Extracted data
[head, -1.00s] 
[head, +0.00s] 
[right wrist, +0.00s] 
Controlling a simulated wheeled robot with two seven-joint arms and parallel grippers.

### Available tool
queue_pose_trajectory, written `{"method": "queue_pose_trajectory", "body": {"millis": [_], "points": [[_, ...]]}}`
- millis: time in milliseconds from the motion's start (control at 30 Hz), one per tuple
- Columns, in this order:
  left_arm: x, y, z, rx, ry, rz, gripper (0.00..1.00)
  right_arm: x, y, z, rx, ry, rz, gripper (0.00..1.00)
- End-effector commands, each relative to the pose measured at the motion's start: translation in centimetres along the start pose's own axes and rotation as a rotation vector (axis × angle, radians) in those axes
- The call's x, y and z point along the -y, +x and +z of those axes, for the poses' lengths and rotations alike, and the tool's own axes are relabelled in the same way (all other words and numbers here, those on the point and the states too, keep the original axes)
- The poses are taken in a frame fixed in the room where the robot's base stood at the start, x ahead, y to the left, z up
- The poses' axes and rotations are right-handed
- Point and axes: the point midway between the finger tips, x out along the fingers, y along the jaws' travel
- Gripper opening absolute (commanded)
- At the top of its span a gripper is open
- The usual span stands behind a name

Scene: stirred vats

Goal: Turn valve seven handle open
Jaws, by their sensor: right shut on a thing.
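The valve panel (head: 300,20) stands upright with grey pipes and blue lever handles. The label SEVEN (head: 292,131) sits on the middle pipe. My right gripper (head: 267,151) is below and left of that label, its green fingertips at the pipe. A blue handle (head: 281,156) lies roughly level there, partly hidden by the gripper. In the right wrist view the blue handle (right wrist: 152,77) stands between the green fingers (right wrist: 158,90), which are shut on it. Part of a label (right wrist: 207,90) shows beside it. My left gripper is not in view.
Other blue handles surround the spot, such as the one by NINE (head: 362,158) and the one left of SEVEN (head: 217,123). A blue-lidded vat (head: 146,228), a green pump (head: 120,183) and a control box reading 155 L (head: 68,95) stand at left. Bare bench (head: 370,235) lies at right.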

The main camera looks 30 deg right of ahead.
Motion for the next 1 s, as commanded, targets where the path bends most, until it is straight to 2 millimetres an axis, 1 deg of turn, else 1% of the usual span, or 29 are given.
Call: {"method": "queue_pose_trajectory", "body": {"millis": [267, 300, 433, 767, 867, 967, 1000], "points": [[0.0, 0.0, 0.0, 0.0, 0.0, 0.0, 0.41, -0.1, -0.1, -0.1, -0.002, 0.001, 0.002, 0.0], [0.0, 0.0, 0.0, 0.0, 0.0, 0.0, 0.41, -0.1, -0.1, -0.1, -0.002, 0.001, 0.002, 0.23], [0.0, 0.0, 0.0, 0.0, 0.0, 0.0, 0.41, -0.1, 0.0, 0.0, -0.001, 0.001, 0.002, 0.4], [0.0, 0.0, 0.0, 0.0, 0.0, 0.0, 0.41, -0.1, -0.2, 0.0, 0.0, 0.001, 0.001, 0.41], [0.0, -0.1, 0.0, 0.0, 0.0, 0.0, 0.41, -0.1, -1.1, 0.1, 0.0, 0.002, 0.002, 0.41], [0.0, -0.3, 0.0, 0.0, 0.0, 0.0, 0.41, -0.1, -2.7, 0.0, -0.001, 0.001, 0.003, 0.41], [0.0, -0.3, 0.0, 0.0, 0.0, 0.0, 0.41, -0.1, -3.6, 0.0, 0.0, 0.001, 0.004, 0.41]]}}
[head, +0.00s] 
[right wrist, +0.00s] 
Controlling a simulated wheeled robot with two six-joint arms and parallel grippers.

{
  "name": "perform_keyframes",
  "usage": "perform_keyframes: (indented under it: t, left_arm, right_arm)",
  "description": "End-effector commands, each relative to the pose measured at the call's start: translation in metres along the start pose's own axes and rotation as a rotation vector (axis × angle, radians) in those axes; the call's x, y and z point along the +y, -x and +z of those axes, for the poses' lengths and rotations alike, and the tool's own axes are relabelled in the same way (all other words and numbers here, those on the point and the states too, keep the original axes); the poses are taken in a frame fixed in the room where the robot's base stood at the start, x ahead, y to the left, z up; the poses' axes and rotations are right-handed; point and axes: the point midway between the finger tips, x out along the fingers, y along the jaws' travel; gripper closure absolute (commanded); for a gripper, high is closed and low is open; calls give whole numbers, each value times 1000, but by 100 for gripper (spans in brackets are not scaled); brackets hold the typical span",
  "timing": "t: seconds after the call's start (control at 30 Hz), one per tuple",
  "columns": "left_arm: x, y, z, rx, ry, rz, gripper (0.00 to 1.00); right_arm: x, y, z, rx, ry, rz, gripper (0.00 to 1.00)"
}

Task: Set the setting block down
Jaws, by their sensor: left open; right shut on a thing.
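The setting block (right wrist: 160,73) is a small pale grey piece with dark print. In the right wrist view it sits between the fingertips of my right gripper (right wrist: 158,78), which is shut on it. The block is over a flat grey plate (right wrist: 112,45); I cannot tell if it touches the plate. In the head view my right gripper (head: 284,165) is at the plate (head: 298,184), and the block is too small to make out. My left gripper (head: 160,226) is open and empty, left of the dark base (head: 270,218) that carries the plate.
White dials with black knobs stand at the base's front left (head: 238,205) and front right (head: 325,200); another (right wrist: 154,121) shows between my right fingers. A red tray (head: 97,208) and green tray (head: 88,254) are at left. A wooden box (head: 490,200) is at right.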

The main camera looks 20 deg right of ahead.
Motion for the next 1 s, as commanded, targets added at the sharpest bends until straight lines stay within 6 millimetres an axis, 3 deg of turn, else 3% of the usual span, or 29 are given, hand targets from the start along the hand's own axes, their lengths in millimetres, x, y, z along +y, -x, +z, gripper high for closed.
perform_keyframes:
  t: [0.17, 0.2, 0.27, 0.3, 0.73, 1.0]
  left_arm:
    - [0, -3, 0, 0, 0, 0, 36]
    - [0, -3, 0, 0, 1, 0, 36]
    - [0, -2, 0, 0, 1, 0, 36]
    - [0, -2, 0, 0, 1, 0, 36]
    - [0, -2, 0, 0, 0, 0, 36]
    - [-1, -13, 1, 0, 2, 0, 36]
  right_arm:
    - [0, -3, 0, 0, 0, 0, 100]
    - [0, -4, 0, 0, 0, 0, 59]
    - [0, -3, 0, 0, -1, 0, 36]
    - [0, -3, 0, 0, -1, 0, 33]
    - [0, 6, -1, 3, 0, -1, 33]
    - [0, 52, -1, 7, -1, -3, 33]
---
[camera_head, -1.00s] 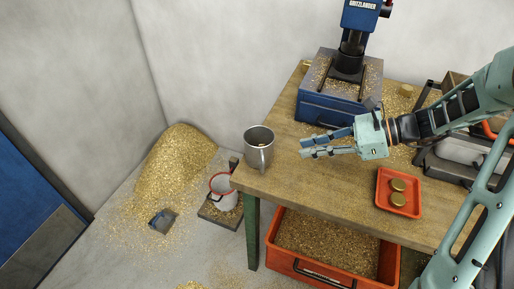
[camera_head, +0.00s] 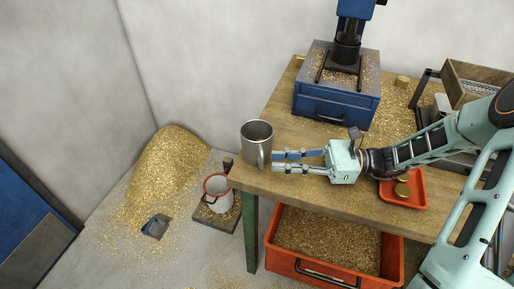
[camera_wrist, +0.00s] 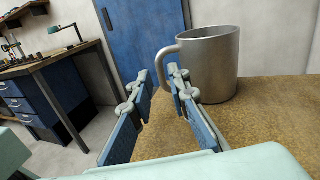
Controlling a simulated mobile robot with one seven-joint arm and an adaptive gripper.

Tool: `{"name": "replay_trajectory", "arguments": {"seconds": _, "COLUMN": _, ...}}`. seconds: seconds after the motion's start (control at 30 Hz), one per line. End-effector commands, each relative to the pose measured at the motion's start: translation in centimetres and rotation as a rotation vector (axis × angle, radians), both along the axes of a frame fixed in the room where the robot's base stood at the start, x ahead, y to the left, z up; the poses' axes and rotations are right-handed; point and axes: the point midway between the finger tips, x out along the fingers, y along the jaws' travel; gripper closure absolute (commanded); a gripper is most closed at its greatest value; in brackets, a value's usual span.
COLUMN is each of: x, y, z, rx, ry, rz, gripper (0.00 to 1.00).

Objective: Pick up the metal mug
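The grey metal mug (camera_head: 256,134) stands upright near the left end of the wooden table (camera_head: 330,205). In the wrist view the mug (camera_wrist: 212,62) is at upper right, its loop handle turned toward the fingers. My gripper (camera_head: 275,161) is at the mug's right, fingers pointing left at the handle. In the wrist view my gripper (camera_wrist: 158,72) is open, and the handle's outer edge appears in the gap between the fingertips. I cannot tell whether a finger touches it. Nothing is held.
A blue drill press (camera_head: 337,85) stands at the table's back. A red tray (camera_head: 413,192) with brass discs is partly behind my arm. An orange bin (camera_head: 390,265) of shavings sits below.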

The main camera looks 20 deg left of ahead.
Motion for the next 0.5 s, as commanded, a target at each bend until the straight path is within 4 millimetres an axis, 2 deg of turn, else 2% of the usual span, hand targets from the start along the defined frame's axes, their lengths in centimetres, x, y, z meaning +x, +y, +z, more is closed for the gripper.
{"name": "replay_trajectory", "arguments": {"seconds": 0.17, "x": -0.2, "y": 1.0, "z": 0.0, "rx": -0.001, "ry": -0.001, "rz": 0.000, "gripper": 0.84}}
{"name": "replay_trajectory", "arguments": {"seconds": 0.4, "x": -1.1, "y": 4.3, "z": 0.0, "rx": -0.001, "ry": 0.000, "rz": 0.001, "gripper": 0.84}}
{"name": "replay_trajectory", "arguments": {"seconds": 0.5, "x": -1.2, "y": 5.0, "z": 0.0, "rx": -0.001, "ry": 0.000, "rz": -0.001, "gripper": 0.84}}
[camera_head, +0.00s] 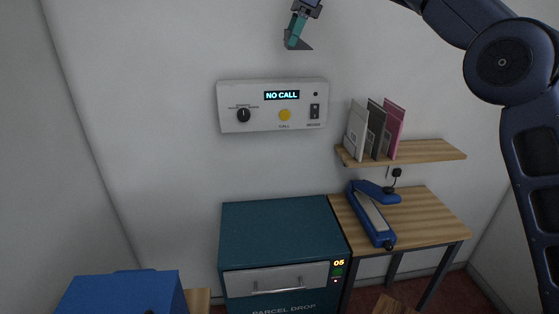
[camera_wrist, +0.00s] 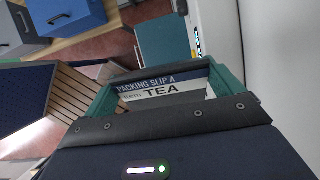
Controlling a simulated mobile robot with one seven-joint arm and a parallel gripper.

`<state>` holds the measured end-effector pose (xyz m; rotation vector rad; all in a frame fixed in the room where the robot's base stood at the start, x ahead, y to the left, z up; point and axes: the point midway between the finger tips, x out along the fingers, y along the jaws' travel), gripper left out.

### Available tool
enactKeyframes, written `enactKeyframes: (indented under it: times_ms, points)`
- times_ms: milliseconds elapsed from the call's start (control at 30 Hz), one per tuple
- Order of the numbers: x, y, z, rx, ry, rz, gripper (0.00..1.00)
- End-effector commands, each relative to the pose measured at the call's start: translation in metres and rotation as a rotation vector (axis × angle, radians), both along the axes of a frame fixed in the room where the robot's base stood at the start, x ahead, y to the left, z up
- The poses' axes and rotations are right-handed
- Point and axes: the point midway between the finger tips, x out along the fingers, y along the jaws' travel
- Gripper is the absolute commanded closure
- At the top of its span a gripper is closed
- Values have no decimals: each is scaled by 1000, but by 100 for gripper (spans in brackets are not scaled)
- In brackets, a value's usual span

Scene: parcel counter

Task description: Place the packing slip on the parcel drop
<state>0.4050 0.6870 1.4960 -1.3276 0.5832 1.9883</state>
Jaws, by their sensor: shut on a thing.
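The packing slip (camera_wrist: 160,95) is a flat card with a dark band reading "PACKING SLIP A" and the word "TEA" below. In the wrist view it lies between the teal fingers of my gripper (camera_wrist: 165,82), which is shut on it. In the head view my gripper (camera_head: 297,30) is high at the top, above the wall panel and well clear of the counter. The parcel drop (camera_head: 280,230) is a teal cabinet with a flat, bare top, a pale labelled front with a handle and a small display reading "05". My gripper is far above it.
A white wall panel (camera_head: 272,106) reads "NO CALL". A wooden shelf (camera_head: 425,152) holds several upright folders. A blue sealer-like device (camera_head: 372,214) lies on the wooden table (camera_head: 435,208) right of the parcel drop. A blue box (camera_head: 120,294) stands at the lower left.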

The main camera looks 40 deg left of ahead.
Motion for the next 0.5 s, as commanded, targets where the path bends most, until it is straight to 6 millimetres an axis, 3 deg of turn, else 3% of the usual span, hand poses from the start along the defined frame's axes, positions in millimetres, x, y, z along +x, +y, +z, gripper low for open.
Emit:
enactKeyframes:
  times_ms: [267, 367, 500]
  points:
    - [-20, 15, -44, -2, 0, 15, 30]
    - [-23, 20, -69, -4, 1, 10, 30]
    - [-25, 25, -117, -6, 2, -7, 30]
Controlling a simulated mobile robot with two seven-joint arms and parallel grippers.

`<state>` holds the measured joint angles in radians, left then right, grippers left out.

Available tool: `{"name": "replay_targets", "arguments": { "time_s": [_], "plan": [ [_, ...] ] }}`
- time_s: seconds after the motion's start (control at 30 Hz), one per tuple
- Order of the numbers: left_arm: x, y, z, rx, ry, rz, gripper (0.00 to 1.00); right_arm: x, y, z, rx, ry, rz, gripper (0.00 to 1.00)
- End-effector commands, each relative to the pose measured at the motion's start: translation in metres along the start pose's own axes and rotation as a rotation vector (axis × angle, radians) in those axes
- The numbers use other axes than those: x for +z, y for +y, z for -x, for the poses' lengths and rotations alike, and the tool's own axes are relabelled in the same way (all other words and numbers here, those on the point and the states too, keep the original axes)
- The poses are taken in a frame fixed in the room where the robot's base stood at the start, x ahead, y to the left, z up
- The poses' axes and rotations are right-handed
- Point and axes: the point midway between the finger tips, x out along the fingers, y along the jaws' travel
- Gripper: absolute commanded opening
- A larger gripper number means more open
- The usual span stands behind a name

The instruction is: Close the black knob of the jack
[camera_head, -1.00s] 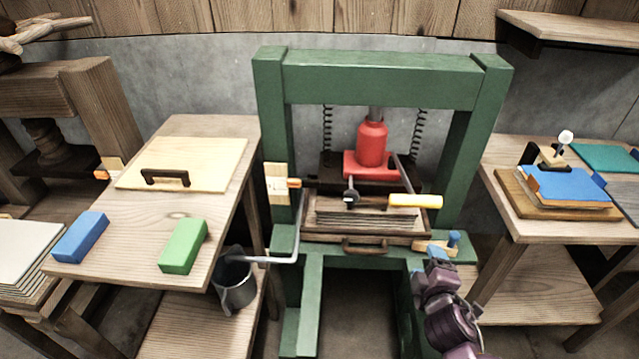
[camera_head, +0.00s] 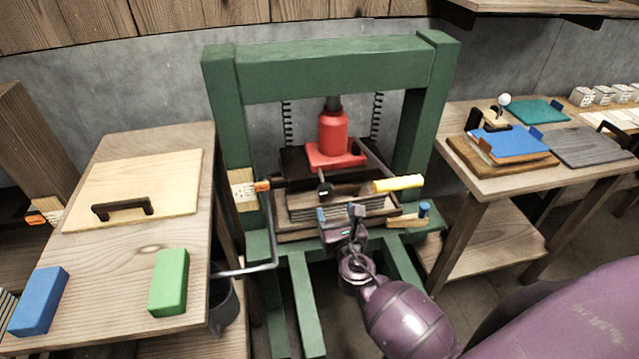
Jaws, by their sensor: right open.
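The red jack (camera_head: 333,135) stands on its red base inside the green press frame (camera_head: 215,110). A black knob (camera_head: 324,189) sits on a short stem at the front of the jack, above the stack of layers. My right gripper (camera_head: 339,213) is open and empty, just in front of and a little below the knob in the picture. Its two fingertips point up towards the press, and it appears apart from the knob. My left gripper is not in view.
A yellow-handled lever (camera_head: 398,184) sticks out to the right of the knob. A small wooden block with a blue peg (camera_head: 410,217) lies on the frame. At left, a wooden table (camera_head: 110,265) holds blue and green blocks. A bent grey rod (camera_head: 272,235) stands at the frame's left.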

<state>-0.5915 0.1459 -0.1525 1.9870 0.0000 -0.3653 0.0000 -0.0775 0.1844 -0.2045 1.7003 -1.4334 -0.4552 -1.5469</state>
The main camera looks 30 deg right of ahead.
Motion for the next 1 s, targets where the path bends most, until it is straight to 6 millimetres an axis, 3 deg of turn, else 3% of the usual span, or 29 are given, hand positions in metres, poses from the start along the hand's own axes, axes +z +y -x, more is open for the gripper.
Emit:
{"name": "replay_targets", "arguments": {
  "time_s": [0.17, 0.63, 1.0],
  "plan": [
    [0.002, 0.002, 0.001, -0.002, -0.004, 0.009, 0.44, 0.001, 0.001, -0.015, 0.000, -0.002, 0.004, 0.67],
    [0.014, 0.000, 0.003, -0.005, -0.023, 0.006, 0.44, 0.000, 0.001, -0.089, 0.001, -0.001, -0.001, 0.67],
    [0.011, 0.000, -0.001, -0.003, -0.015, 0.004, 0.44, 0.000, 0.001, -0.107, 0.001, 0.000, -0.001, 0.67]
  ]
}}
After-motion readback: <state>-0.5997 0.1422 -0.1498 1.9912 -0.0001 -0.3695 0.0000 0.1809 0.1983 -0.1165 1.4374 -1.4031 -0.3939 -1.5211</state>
---
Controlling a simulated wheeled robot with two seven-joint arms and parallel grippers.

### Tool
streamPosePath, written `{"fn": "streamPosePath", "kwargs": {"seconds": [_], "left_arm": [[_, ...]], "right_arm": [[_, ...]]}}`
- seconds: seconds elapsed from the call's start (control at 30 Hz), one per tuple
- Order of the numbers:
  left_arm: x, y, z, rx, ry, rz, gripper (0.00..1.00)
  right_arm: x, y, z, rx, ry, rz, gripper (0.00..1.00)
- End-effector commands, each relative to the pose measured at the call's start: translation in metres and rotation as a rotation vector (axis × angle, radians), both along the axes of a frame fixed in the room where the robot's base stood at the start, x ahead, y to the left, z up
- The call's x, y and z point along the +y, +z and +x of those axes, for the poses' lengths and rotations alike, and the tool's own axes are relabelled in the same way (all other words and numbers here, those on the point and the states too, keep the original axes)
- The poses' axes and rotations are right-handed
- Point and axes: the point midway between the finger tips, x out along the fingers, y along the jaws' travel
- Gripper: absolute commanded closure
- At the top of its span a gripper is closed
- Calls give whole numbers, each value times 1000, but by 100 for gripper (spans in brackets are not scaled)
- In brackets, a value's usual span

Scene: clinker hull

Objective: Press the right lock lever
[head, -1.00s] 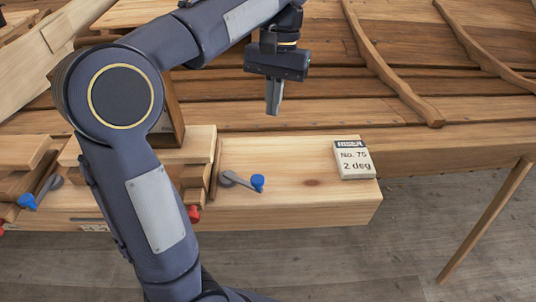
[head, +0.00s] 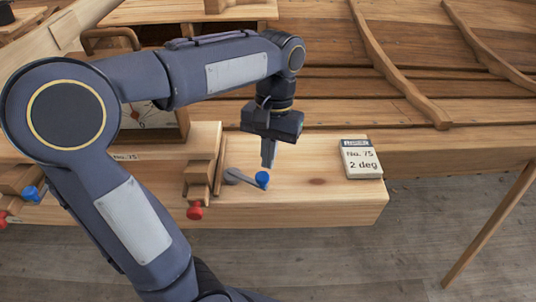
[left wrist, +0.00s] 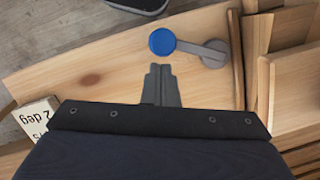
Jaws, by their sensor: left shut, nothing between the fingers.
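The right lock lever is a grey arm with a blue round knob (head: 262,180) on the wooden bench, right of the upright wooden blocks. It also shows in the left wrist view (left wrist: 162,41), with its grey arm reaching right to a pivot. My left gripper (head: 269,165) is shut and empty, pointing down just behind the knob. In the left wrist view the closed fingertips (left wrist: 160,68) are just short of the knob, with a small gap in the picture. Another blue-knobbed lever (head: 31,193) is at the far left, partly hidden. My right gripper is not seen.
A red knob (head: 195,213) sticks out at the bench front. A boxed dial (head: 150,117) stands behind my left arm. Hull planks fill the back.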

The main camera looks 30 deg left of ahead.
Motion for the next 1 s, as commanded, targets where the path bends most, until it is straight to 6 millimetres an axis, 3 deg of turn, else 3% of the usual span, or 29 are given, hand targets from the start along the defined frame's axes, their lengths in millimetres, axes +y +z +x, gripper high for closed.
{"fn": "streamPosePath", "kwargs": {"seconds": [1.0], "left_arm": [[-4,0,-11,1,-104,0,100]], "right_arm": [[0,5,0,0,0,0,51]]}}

Work to be completed
Only a number is wanted: how many lines above include "Task"?

Correct answer
2